The exhibition brings together around 500 items, including works by Brazilian artists, paintings, unpublished manuscripts, drawings, and wooden toys produced by the Uruguayan artist. There are no lengthy wall texts or explanatory captions.
A discreet timeline, positioned at the bottom of the page and surrounding the exhibition rooms, offers only the essentials of Torres-García's chronology. According to curator Saulo Di Castro, the choice was not to assume the role of interpreter, but to create conditions for the artist himself to speak for himself.
“I had the chance to interact with historical artists and I knew that Torres-García’s story is often viewed in a stereotypical way,” Di Castro states in an interview with NeoFeed . “He is much more important than he seems—including for the discussion about the relationship between image and word, which predates concrete poetry.”
Although he traveled through Brazil and wrote about the country, Torres-García is not usually among the most immediate references for Brazilian artists.
Perhaps for this reason, at first glance, the juxtaposition of his early paintings with ancestral Peruvian ceramics and works by artists such as Ernesto Neto and Willys de Castro may seem arbitrary.
The curatorial approach, however, is to provoke the visitor, inviting them to go beyond merely semantic connections and to make an active effort to see, an idea present in Torres-García's thinking.
“Quite unlike the literary type, the true artist does not know things in a concrete way, but has already seen them,” the artist wrote in Writings on Art .
"Archaeology of the future"
Di Castro explains that the presence of Ernesto Neto, for example, acts as a turning point. The Brazilian artist is heir to a constructive tradition that passes, in particular, through Lygia Clark , who never separated formal rigor and sensory experience.
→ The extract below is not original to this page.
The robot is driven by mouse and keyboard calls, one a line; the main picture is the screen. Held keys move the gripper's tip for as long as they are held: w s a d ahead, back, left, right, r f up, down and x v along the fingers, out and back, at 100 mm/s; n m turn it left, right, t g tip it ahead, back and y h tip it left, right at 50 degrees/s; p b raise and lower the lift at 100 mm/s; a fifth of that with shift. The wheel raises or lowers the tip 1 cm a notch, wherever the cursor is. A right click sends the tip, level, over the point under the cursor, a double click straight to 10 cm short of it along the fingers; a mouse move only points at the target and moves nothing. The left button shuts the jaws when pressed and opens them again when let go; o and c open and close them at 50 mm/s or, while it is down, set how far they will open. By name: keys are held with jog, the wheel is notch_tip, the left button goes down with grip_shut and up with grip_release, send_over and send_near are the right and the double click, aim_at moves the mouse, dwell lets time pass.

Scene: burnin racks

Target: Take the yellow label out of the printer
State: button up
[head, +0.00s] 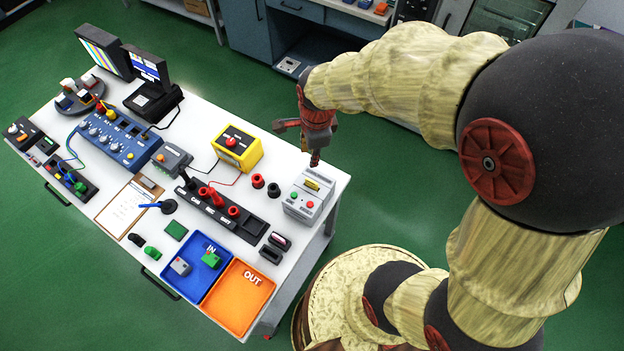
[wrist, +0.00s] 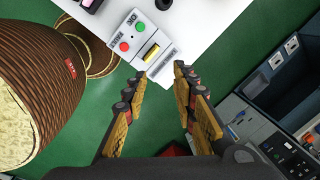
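The label printer (head: 308,196) is a small light-grey box with a green and a red button, at the right end of the white table. The yellow label (head: 312,185) sticks out of the slot at its top. In the wrist view the label (wrist: 152,50) shows as a small yellow piece in the printer (wrist: 140,38), beyond my fingertips. My gripper (wrist: 164,72) is open, its two fingers apart with nothing between them. In the head view my gripper (head: 314,158) hangs above and behind the printer, apart from it.
A yellow box with a red button (head: 237,149) and dark and red round caps (head: 258,181) stand left of the printer. A blue IN tray (head: 196,267) and an orange OUT tray (head: 238,298) lie at the table's front. Green floor surrounds the table.

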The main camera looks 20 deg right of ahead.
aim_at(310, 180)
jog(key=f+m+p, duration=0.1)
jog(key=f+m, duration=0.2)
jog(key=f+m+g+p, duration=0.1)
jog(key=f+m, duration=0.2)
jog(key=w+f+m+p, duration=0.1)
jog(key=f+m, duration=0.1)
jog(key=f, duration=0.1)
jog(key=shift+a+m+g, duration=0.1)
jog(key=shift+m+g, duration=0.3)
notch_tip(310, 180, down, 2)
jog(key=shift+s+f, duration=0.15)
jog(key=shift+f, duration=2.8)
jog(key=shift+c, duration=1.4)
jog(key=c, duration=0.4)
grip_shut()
His textile sculpture, the curator states, “softens the rigorous structure that concretism carried,” shifting it to the realm of touch and synesthetic experience. “Neto establishes a profound dialogue between sculpture and painting, because the sculpture is made of fabric—a derivation of the painting medium,” he explains.
According to Di Castro, this same logic extends to the relationship with Peruvian ceramics, whose millennial temporality echoes in Torres-García's research. The Uruguayan artist studied ancestral peoples in search of a universal geometry that could be rearticulated in his work.
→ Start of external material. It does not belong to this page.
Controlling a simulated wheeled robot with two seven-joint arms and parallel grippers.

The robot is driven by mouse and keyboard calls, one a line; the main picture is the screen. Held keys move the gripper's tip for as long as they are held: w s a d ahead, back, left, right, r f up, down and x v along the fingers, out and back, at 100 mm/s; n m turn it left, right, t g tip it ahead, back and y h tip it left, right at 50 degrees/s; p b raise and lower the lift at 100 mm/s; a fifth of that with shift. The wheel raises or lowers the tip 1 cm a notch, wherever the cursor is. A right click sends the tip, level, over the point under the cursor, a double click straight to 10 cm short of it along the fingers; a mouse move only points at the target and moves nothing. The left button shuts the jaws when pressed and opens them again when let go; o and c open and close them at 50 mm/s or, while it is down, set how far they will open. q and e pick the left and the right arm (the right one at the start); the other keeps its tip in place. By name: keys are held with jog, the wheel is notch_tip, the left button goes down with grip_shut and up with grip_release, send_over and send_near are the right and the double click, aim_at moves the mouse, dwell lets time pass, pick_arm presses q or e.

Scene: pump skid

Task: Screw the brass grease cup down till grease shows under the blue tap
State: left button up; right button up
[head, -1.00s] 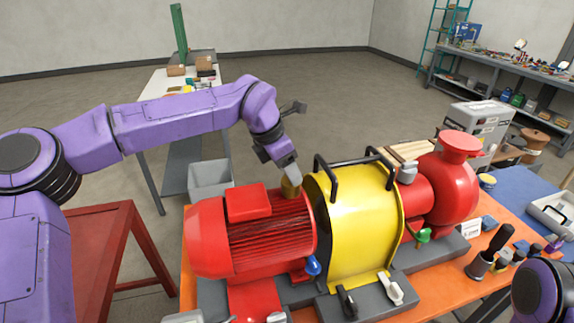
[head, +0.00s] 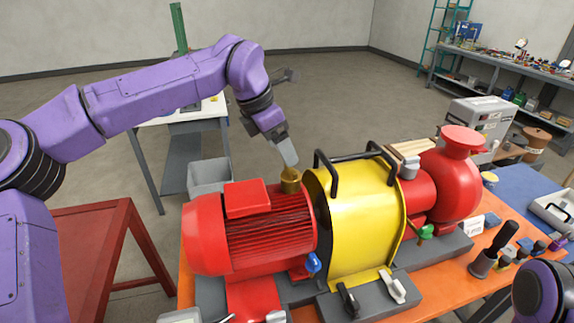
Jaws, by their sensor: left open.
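The brass grease cup (head: 290,181) stands upright on top of the red motor (head: 262,228), at its end beside the yellow guard (head: 352,222). My left gripper (head: 290,163) is open just above the cup, pointing down, and looks apart from it; one finger hides the other. The blue tap (head: 314,263) is low on the motor's near side, by the yellow guard. I cannot make out any grease under it. Of my right arm, only a purple part shows at the lower right corner; its gripper is out of view.
The yellow guard's black handles (head: 333,178) rise close to the right of the cup. A red pump (head: 452,185) with a green tap (head: 425,232) stands further right on the orange bench (head: 440,290). A grey bin (head: 210,175) sits behind the motor.

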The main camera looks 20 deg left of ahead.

“I tried to speak by placing myself in the position Torres-García occupied,” says the curator. “He identified symbolisms from different civilizations and incorporated them into his work. Strangely, by delving so deeply into the past, he ended up producing something that resembles a kind of archaeology of the future.”
The son of Spanish immigrants, Joaquín Torres-García was born in Uruguay in 1874. At the age of 17, he moved with his family to Barcelona, separating them from their homeland for about four decades. In 1920, he went to the United States with his wife Manolita Piña and their children.
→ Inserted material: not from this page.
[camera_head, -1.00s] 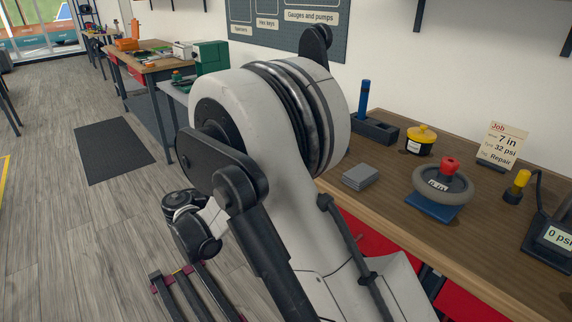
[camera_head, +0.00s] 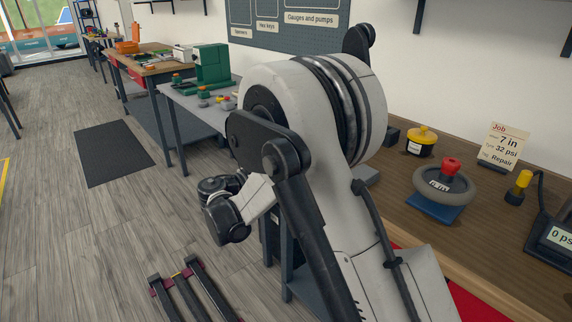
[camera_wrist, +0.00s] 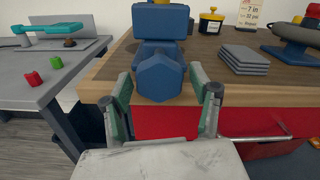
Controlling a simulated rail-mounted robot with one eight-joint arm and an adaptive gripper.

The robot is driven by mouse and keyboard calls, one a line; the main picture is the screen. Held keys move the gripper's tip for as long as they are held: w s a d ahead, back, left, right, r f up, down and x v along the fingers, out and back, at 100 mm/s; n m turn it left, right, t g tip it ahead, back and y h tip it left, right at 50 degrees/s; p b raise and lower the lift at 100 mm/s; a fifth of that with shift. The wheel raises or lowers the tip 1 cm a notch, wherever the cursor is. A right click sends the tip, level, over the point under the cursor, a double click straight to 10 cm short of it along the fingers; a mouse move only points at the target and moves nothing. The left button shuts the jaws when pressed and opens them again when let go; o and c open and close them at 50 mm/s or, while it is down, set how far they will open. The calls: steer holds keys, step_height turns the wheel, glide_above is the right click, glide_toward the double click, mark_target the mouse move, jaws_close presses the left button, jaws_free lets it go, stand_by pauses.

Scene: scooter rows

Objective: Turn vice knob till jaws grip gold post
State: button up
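In the wrist view a blue vice stands at the front edge of the wooden bench, its blue body (camera_wrist: 160,24) behind a blue six-sided knob (camera_wrist: 160,80) that faces the camera. My gripper (camera_wrist: 163,95) is open, with one finger to the left and one to the right of the knob. A gap seems to show on each side; I cannot tell whether either finger touches it. In the head view my arm hides the gripper and the vice.
On the wooden bench (camera_head: 405,205) are a yellow-lidded pot (camera_head: 421,141), a wheel on a blue stand (camera_head: 443,187) and a job card (camera_head: 499,146). Grey plates (camera_wrist: 246,59) lie right of the vice. A grey table (camera_wrist: 40,78) with small red and green parts stands left.

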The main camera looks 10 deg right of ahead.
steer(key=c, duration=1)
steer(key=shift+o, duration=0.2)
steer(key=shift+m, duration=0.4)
Faced with the difficulty of supporting his family solely through the sale of his artwork, he founded the Aladdin Toy Co. in New York in 1924, dedicated to the manufacture and distribution of wooden toys that he had been developing for years.
However, the following year, a fire destroyed the factory and halted production. This event, in retrospect, almost seems like a warning for the artist to refocus definitively on his work.
Fire, moreover, reappears as a recurring tragedy surrounding his work. In 1936, six large murals painted in the Spanish chapel of the Blessed Sacrament in the Church of San Agustín in 1908 were destroyed in a fire.
Almost thirty years after his death, in 1978, during a solo exhibition at the Museum of Modern Art in Rio de Janeiro , a fire in the building destroyed about eighty of his works.
“He was the most fiery artist in history,” the curator recalls. “That fire has a flame of life. As if, in Torres-García’s story, there was a complementarity between opposing forces with which he grappled.”
After coming into contact with Piet Mondrian, Theo van Doesburg, and the members of the neoplasticism movement during one of his stays in Paris, Torres-García developed his own poetics. From constructivism, he incorporated geometric forms, primary colors, and the black line, but organized them into a unique graphic style and vocabulary.
It was in Uruguay, after his return in 1934, that the artist—distant from the avant-garde and the European past—managed to put his most celebrated project into practice: "to build a whole world: a popular art, in which the highest and most universal is expressed in a simpler and, therefore, more personal language," he wrote.
Perhaps the ultimate symbol of this desire is the small drawing "Inverted America ," in which the Latin American continent appears upside down, asserting that its north was the south.
“Inverted America is a cosmological arrow,” Di Castro summarizes. “It stands there as a great universal work of art because it teaches us values of unity and calls for similarities to be more important than differences, which generate conflict.”